「紳士淑女」という言葉は、主にスピーチなどで聞くことが多いでしょう。しかし、日常の中で使うにはやや距離を感じる人もいるかもしれません。
そこで、この記事では、「紳士淑女」という言葉の意味や使い方を丁寧に紹介します。
「紳士淑女」とは? 意味を紹介
まずは、「紳士淑女」という言葉の基本的な意味や成り立ちについて確認していきます。

「紳士淑女」とはどんな意味?
「紳士淑女」とは、礼儀や節度を大切にし、品格のある男性と女性を指します。式典などフォーマルな場で使われることの多い言葉でしょう。
それぞれの言葉の意味を辞書で確認します。
しん‐し【紳士】
引用:『デジタル大辞泉』(小学館)
《搢紳(しんしん)の士の意》
1 上流社会の人。
「有名―の商議場たるが如く」〈織田訳・花柳春話〉
2 上品で礼儀正しく、教養の高いりっぱな男性。ジェントルマン。「―淑女」
3 成人の男性。「―服」
「紳士」は、上品で教養のある立派な男性を指すことがわかります。
しゅく‐じょ〔‐ヂヨ〕【淑女】
引用:『デジタル大辞泉』(小学館)
しとやかで上品な女性。品格の高い女性。レディー。「紳士―」
「淑女」は、落ち着きや品のある振る舞いを大切にする女性を指します。
「紳士淑女」の英語表現は?
ここでは、「紳士淑女」の英語表現を紹介します。

ladies and gentlemen
“ladies and gentlemen”は、演説などの呼びかけでよく使われる表現です。女性のみの聴衆に対しては“Ladies!”、男性のみの聴衆に対しては“Gentlemen!”といわれますよ。
参考:『プログレッシブ英和中辞典』(小学館)
紳士淑女の言い換え表現や類語を紹介
「紳士淑女」という言葉が少しかしこまりすぎていると感じる場面では、別の表現を使いたくなるでしょう。ここでは、似た意味を持つ言葉を2つ紹介します。
皆様
「皆様」は、その場にいる人々や関係のある人全体に対して、敬意をもって呼びかけるときに使われる言葉です。性別や立場を問わず使えるため、日常の中でも比較的よく用いられています。
諸氏(しょし)
「諸氏」は、多くの人々を敬意を込めて呼びかける際に使われる語です。「諸君」よりも改まった言い方になります。
「紳士淑女」の使い方を例文で確認しよう
「紳士淑女」という言葉が、実際にどのような文脈で使われているかを知っておくと、より自然な使い方につながります。ここでは、具体的な例文とともに使い方を紹介しましょう。
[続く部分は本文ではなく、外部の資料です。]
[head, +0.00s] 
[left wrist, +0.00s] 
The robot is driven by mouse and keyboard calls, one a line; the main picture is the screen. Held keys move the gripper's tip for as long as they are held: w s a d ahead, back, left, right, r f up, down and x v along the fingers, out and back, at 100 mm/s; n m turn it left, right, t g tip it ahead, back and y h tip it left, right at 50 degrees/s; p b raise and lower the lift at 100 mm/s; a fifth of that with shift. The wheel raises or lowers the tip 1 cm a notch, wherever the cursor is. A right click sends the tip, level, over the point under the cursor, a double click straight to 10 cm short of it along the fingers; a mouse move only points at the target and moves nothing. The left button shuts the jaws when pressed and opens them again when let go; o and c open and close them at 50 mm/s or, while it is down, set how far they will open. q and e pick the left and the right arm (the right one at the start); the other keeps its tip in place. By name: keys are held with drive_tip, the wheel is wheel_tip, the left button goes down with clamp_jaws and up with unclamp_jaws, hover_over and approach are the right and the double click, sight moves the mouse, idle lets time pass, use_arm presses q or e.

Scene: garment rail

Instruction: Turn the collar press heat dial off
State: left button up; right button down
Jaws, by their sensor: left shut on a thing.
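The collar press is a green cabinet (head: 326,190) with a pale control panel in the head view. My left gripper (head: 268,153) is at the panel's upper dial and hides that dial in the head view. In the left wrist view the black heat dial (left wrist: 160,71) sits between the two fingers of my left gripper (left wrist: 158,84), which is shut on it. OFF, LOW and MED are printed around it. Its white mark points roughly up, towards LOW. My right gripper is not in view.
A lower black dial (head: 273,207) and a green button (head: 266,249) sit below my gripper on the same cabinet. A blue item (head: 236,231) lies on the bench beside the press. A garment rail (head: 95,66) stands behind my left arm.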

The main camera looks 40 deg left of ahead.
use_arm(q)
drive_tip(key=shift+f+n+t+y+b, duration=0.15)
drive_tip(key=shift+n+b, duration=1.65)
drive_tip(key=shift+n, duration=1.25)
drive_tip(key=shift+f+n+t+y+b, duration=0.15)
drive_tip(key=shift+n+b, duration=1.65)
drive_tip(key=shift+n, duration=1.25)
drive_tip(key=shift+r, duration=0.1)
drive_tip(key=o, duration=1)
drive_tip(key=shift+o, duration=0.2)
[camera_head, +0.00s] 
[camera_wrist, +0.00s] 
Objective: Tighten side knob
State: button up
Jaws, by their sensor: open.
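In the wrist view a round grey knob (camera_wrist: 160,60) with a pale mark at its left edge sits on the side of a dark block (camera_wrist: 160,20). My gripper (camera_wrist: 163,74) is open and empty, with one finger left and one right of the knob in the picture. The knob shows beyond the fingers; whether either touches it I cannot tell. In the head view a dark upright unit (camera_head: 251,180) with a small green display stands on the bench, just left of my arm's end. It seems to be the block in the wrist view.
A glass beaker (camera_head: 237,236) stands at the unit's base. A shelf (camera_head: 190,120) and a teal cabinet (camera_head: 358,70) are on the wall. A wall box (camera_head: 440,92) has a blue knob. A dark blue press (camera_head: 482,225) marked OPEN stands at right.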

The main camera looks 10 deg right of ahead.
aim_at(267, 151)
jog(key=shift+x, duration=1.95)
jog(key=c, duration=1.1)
「満場の紳士淑女諸君、ようこそお越しくださいました」
この例文は、開会のあいさつなどが想定されます。「諸君」は、対等な立場かややくだけた語調で多数の相手に向けて用いられる言葉です。「紳士淑女」とあわせて使うことで、改まった中にも親しみを込めた呼びかけとなっています。
「あの場にふさわしいのは、紳士淑女たる振る舞いでした」
この例文では、ある出来事や場面をふり返りながら、落ち着きや節度を重んじる振る舞いが求められたことを表しています。「紳士淑女たる」という言い回しからは、肩書きではなく、品格を求めていたことが伝わってきます。
最後に
「紳士淑女」という言葉は、ただ礼儀正しい人物を指すだけではなく、その人のふるまいや心の持ち方にも関わってくるようです。落ち着きや思いやりのある態度を大切にしたいとき、こうした表現にふれることで、自分のふるまいを見直すきっかけになることもあるかもしれません。